COMMON ROUTERS = number of routers (online or offline) the identity and service have in common.
DIAL_OK = indicates if the identity has permission to dial the service.
- See service polices for a service : ziti edge controller list service service-policies <service>
- See service polices for an identity: ziti edge controller list identity service-policies <identity>
BIND_OK = indicates if the identity has permission to bind the service.
ERROR_LIST = if the status is ERROR, error details will be listed on the following lines
Output format: STATUS: ID (ID ROUTERS) -> SVC (SVC ROUTERS) Common Routers: (ONLINE COMMON ROUTERS/COMMON ROUTERS) Dial: DIAL_OK Bind: BIND_OK. ERROR_LIST
-------------------------------------------------------------------------------
ERROR: Default Admin (1) -> ssh-service (0) Common Routers: (0/0) Dial: N Bind: Y
- Service has no edge routers assigned.

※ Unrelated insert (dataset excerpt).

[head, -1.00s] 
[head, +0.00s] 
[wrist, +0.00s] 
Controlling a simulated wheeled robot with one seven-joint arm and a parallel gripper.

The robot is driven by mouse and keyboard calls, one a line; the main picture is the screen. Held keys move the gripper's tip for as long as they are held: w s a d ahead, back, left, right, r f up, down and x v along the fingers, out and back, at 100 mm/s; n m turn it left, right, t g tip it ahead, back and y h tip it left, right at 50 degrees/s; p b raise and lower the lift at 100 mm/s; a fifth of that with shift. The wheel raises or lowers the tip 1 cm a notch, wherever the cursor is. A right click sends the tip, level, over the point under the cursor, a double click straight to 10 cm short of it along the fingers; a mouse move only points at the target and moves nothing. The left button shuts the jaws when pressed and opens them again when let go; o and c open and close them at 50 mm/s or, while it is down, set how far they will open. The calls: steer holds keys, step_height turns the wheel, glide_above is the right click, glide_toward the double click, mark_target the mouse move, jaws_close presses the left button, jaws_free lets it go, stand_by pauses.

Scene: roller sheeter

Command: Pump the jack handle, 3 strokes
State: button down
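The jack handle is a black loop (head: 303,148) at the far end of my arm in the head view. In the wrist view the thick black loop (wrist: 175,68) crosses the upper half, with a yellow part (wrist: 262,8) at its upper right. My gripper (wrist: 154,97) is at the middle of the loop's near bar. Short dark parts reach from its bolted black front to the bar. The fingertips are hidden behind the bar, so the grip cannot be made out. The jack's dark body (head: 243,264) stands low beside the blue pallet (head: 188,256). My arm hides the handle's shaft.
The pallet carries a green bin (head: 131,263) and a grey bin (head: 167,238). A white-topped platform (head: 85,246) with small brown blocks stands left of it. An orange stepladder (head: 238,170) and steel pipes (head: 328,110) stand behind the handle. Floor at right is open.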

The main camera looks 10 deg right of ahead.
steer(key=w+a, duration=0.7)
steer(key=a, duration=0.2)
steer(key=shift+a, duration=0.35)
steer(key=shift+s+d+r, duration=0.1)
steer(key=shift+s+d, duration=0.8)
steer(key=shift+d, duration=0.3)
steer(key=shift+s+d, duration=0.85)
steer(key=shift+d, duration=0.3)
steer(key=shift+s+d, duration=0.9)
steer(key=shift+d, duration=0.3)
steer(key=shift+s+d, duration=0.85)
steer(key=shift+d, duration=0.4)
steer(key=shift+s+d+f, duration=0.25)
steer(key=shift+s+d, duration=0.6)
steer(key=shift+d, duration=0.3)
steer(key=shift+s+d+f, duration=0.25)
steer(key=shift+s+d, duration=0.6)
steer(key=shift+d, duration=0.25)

Adjust service edge router policies.
ERROR: local-router-lsk15 (1) -> ssh-service (0) Common Routers: (0/0) Dial: Y Bind: N
- Service has no edge routers assigned. Adjust service edge router policies.
ERROR: Default Admin (1) -> ssh-firewall-service (0) Common Routers: (0/0) Dial: Y Bind: Y
- Service has no edge routers assigned. Adjust service edge router policies.
ERROR: jon (0) -> ssh-firewall-service (0) Common Routers: (0/0) Dial: Y Bind: Y
- Identity has no edge routers assigned. Adjust edge router policies.
- Service has no edge routers assigned. Adjust service edge router policies.
ERROR: local-router-lsk15 (1) -> ssh-firewall-service (0) Common Routers: (0/0) Dial: Y Bind: Y
- Service has no edge routers assigned. Adjust service edge router policies.
Do I need Servic/Router Policies? I have not set them yet? Only service policies and router policies are set.
Aha!
Output format: STATUS: ID (ID ROUTERS) -> SVC (SVC ROUTERS) Common Routers: (ONLINE COMMON ROUTERS/COMMON ROUTERS) Dial: DIAL_OK Bind: BIND_OK. ERROR_LIST
-------------------------------------------------------------------------------
ERROR: Default Admin (1) -> ssh-service (0) Common Routers: (0/0) Dial: N Bind: Y
- Service has no edge routers assigned. Adjust service edge router policies.
ERROR: local-router-lsk15 (1) -> ssh-service (0) Common Routers: (0/0) Dial: Y Bind: N
- Service has no edge routers assigned. Adjust service edge router policies.
OKAY : Default Admin (1) -> ssh-firewall-service (2) Common Routers: (1/1) Dial: Y Bind: Y
ERROR: jon (0) -> ssh-firewall-service (2) Common Routers: (0/0) Dial: Y Bind: Y
- Identity has no edge routers assigned. Adjust edge router policies.
OKAY : local-router-lsk15 (1) -> ssh-firewall-service (2) Common Routers: (1/1) Dial: Y Bind: Y
after adding a service/router policy!
update: just tried again and getting same error as before regarding invalid edge router for session
I actually don't know where that is from. I suspect you're running ZAC from a docker container (node-based) as opposed to delivering it from the controller? My "Policies" shows only three entries:
To answer the question, there are three policy types:
You MUST have at least one of each but you can have many if you want. I would suggest you make an #all/#all
service edge router policy (the tab you're on). Allow all services to use all edge routers.
Yeah Its Zac console running in docker.
Will try the #all thing next when I get back.
Thanks!
its zac console as a docker container but its on the same host as the controller but they are different containers on that host, but zac just points at that controller anyway.
Nearly there now, got the connection for ssh going over the link and its leaving the remote side, I added an iptables nat masquerade rule on egress, but now I see its getting connection reset, not sure if this is a local network problem but testing from the remote router itself, the connection works but from the netshoot container which is sitting on the local tunneller (sharing network ns) and testing it tries to connect but gets dropped after a few packets.
uh strange its sending down the loopback as the wrong source ip its sending the destination as the source like its source natting it or something. Is this an incorrectly configured host.v1 rule?
recreated everything still some trouble, ssh seems to actually get through but snmp / udp 161 seems to not go anywhere it just dissappears into the overlay via Loopback?